* **Collected data**:
━━━━━━

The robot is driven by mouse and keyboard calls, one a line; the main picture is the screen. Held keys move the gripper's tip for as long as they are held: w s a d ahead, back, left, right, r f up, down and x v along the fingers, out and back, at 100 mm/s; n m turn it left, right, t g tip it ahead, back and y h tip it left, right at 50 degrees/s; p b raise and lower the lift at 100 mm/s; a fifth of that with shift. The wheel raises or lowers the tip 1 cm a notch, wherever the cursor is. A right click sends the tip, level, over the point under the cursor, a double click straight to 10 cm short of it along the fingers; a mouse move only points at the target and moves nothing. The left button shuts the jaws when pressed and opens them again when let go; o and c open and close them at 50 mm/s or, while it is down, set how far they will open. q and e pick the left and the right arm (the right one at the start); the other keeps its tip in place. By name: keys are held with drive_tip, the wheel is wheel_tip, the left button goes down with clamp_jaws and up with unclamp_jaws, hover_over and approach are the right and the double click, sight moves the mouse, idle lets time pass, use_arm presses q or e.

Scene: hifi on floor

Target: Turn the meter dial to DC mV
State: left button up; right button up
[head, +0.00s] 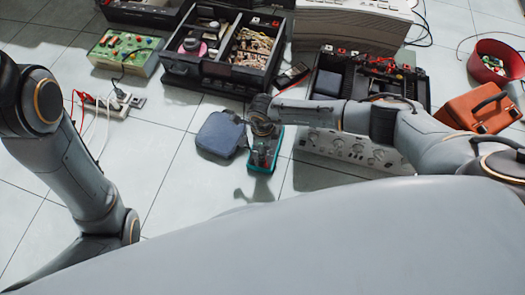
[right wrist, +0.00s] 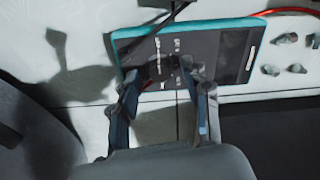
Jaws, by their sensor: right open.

━━━━━━

* **What you are asked to do**: Quote all the lines above exactly as given. Do not include the pictures.

* **Task response**:
The robot is driven by mouse and keyboard calls, one a line; the main picture is the screen. Held keys move the gripper's tip for as long as they are held: w s a d ahead, back, left, right, r f up, down and x v along the fingers, out and back, at 100 mm/s; n m turn it left, right, t g tip it ahead, back and y h tip it left, right at 50 degrees/s; p b raise and lower the lift at 100 mm/s; a fifth of that with shift. The wheel raises or lowers the tip 1 cm a notch, wherever the cursor is. A right click sends the tip, level, over the point under the cursor, a double click straight to 10 cm short of it along the fingers; a mouse move only points at the target and moves nothing. The left button shuts the jaws when pressed and opens them again when let go; o and c open and close them at 50 mm/s or, while it is down, set how far they will open. q and e pick the left and the right arm (the right one at the start); the other keeps its tip in place. By name: keys are held with drive_tip, the wheel is wheel_tip, the left button goes down with clamp_jaws and up with unclamp_jaws, hover_over and approach are the right and the double click, sight moves the mouse, idle lets time pass, use_arm presses q or e.

Scene: hifi on floor

Target: Turn the meter dial to DC mV
State: left button up; right button up
[head, +0.00s] 
[right wrist, +0.00s] 
Jaws, by their sensor: right open.

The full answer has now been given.